Hi everyone! Hope you had awesome weeks!

Hakim

Bingo and Yankee Doodle – both these pieces are in Middle C position where the thumbs share middle C.

Soldier of Dance – I wrote out the “chorus” of this piece for you on staff paper. I wrote the letter names on the staff so you can use directional reading.

C major scale – hands separate. This uses the standard scale fingering 12312345 in the RH. LH uses also standard fingering of 54321321. Descending is the same but in reverse.

C F G triads. This is a super common chord progression called I-IV-V-IV. It’s called that because it uses notes from a major scale to build triads on the first note, fourth note, and fifth note. Practice playing these solid chords with both hands. Listen to the song “Louie Louie” to get real world inspiration of how this might be used.

Maria

Etude in D Major – Hands Together 16 bars!Practice in small chunks. The LH reuses a lot of its chords, and changes if they’re solid or broken. Noticing this will make it come easier because it will be familiar.

Arctic Voices – 4 lines. The middle of the 3rd line will need spot practice (the only non-5ths) to get the fingering correct so those notes can be legato.

Witches and Wizards OR Tattoo (with quarter notes as the bass line) – as much as you can, have fun!

Shakira

Bloom – Keep your hand in C position (one finger per white key) and you will begin to build muscle memory. I wrote the finger numbers above some specific notes. Thumb is 1, pinky is 5.

C major scale RH. This uses a standard scale fingering that goes 123 12345. This means you’ll be tucking your thumb under your hand and putting it on F, and then immediately realigning your hand. Go slow and steady.

Noreet

C major scale RH – this uses the standard scale fingering of 12312345. Your thumb will tuck under and land on F, then you can use all your fingers to play up to C.

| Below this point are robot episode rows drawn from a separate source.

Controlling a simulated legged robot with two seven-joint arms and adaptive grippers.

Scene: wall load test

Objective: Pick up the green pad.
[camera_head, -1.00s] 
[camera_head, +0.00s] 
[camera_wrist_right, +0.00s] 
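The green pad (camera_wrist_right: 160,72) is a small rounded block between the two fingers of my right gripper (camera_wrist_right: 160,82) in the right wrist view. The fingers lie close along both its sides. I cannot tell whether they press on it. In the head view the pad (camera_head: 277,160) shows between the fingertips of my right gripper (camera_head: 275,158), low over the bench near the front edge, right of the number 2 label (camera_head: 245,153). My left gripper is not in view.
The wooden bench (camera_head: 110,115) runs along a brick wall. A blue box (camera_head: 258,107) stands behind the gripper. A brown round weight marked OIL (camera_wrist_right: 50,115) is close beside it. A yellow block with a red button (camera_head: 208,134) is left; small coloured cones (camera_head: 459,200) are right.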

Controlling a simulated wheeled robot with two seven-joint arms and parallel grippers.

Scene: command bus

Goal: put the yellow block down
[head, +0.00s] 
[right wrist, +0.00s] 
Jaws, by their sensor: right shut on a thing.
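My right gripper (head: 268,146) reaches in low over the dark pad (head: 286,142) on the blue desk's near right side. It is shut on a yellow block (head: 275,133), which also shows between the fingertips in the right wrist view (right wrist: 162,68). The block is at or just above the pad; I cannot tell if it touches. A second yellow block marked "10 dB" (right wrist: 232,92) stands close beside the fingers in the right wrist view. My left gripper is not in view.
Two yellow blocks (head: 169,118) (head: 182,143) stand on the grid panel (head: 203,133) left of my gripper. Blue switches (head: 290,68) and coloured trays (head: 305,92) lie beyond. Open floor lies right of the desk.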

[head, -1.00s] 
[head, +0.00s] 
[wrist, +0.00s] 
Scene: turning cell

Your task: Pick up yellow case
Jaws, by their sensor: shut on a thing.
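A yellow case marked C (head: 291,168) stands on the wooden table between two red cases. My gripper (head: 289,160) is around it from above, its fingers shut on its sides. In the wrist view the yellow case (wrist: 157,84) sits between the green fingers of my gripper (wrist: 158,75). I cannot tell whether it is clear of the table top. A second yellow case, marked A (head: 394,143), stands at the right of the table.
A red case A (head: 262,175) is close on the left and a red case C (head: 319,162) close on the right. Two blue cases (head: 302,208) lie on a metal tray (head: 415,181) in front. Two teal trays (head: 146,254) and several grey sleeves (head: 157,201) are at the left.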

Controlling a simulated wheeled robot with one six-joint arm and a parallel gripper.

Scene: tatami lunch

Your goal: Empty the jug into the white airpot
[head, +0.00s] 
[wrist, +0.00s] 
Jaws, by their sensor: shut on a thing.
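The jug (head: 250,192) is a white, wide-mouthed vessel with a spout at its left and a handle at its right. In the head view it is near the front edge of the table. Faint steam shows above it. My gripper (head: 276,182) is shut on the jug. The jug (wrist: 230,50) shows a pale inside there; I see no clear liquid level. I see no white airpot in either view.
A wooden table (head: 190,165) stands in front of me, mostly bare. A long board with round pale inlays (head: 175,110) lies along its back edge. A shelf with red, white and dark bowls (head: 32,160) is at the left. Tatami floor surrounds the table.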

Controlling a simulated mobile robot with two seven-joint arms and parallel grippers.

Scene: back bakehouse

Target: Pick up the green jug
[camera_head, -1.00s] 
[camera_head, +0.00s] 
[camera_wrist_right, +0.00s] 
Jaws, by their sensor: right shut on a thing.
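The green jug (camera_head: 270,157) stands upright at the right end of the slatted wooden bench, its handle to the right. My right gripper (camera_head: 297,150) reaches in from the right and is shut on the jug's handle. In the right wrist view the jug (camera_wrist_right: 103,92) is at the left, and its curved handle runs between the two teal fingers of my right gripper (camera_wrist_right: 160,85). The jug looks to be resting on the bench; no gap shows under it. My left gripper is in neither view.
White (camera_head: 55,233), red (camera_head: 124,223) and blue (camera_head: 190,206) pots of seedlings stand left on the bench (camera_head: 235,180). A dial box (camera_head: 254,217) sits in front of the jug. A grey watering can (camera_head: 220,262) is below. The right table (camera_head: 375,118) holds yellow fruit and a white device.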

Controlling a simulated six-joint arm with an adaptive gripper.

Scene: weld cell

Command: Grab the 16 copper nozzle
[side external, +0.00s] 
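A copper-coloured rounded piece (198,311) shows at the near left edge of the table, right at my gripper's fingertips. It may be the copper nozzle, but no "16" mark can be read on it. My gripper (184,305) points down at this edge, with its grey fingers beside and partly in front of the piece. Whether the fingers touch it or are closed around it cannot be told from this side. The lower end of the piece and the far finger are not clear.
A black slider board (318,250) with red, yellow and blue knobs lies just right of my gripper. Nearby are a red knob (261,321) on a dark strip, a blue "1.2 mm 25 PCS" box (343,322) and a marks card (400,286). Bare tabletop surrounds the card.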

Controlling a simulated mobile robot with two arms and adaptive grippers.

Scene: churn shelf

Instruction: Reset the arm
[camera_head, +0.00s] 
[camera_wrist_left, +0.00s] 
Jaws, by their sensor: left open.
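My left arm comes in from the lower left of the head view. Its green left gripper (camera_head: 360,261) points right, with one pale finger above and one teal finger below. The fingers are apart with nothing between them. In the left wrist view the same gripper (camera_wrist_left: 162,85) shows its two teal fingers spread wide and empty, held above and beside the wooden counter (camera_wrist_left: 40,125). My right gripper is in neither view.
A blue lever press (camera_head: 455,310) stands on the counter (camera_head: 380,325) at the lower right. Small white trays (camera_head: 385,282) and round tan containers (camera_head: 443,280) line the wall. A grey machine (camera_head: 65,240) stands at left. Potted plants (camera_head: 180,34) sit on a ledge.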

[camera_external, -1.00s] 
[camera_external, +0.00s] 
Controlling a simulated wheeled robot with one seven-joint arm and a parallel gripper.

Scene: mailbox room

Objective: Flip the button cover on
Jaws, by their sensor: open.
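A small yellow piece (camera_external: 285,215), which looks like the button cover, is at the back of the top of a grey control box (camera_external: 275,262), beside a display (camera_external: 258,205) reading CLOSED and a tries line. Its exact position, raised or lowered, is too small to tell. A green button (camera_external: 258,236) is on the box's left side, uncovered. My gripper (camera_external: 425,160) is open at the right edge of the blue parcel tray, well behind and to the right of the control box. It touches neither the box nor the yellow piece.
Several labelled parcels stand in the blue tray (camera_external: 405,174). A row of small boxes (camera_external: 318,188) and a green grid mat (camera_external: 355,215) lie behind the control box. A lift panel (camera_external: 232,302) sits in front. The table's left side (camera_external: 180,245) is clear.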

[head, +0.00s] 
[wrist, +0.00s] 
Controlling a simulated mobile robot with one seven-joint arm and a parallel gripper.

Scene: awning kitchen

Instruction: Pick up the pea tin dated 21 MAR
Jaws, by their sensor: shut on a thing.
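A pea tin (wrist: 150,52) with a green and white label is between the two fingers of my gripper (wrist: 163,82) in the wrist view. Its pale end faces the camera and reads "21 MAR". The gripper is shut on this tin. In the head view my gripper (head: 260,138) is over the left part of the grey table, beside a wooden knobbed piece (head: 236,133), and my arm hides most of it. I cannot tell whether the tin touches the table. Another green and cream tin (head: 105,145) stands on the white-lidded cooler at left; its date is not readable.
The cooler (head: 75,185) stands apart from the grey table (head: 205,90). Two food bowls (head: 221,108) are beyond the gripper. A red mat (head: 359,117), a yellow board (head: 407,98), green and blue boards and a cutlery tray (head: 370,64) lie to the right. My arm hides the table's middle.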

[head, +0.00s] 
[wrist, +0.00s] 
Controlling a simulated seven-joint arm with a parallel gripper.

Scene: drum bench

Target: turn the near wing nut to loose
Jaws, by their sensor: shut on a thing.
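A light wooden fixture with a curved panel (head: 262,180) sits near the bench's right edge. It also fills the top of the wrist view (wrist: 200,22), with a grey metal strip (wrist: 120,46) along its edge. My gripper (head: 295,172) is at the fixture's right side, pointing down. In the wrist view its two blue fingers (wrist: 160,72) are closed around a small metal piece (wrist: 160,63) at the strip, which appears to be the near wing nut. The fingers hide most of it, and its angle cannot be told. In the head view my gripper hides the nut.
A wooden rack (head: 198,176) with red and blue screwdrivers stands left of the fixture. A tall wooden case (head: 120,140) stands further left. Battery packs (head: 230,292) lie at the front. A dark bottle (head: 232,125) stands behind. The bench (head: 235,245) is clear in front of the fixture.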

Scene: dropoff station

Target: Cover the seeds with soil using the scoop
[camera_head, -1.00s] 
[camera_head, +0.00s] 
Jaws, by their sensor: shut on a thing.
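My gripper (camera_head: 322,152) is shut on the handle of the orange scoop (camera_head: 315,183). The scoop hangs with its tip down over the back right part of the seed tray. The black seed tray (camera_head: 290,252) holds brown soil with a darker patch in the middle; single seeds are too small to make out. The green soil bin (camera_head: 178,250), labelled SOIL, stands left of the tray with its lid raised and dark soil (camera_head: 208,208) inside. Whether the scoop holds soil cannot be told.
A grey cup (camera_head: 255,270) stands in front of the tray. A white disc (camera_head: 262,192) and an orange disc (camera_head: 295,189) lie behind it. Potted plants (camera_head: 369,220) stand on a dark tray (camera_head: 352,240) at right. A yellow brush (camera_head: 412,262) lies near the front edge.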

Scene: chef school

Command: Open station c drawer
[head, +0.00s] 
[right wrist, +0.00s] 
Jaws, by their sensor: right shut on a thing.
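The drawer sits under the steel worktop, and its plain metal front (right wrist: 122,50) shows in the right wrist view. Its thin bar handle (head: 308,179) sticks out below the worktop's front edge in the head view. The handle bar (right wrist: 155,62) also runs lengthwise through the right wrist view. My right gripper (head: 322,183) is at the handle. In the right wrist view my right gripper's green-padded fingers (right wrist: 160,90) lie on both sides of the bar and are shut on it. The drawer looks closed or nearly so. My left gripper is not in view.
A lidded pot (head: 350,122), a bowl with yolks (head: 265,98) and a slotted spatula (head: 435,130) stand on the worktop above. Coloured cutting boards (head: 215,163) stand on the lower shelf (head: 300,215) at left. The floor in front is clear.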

Classical Dance – this piece is in 3/4, like a waltz. Count 1-2-3. This piece combines smooth legato notes (curved line) and detached staccato notes (dots underneath), pay attention to which is which. You also noticed that their are different dynamics to play when it repeats! Nice eye!

First line of Young Hunter – New note alert! Treble A. This piece the RH plays A with finger 4, and LH thumb is on middle C. There are lots of details in this line. Where I drew these orange lines, you will break the sound (detach the notes from each other). The notes that are connected by curved lines should have no hole between them, imagine someone singing them both in one breath.

Practice tips: Playing through all of this would take between 5-10 minutes, which is a perfect daily practice goal! Warmup with your C scale 3 times with correct fingering, then play each line of Classical Dance 3 times, then play the Young Hunter line 3 times correctly and you’re done!